Surface damage and fuel retention are one of the major threats to the performance of plasma-facing materials (PFMs) in ITER and future fusion reactors. This work aims to investigate the influence of suppressed blistering by heavy ion pre-damage on deuterium (D) retention in tungsten (W). Recrystallized W samples were irradiated with 3.5 MeV iron (Fe13+) ions at room temperature to create displacement damage with a peak damage level of 0.1 dpa. Afterwards, a series of low-energy (38 eV) D plasma exposures were performed at 500 K. Three exposure fluences below and above the blistering threshold (5 × 1024 ∼ 3 × 1025 D m−2) of the pre-damaged W are selected to decouple and couple the damage-induced defects and blistering-induced defects, respectively.
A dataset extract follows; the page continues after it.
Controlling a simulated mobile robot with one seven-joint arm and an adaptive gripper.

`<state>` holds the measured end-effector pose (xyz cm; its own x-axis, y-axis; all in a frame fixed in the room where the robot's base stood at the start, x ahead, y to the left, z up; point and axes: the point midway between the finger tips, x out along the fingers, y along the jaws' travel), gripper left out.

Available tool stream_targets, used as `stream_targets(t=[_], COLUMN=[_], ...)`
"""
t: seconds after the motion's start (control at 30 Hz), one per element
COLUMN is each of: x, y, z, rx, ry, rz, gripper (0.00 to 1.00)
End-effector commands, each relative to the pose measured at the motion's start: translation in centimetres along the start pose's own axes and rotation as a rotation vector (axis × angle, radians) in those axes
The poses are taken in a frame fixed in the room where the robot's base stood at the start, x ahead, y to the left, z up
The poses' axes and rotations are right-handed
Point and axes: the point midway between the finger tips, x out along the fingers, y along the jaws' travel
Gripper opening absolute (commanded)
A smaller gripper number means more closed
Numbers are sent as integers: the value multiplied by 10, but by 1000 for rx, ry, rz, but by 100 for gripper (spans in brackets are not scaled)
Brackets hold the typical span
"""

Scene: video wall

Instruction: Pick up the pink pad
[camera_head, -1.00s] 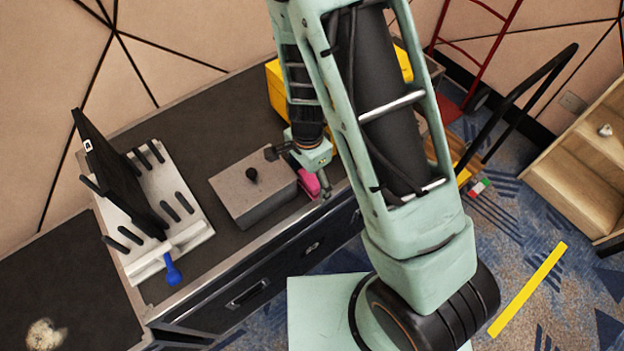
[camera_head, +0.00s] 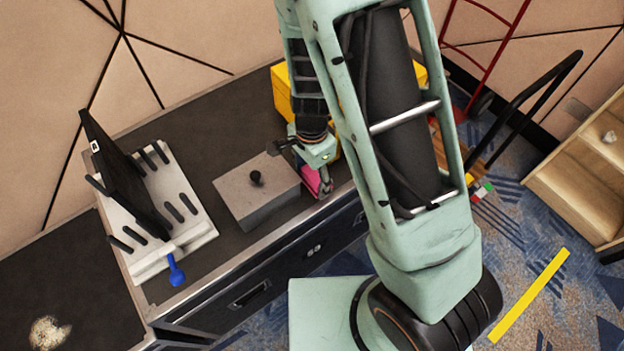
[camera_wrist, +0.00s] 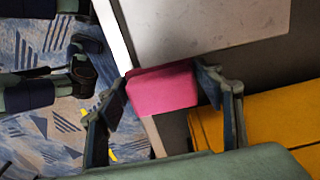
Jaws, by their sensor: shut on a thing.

Surface observations show that no blisters are formed in un-damaged W after low-fluence D exposure (5 × 1024 D m−2), whereas severe blistering (surface coverage ratio: 34.2 %) occurs in the high-fluence case (3 × 1025 D m−2). In contrast, only a small number of blisters (4.2 %) are formed in Fe-damaged W when D fluence reaches 3 × 1025 D m−2. Moreover, Fe pre-damage increases D retention by a factor of 3.33 and 1.20 at the low-fluence (5 × 1024 D m−2) and medium-fluence (1 × 1025 D m−2) D exposure, respectively. While in the high-fluence case (3 × 1025 D m−2), the enhancement effect of D retention in Fe-damaged W is significantly weakened, such that retention is lower for damaged W, probably due to the significant suppression effect on surface blistering and its accompanying defect formation. This work highlights the suppressed blistering-induced D retention by pre-existing damage in W.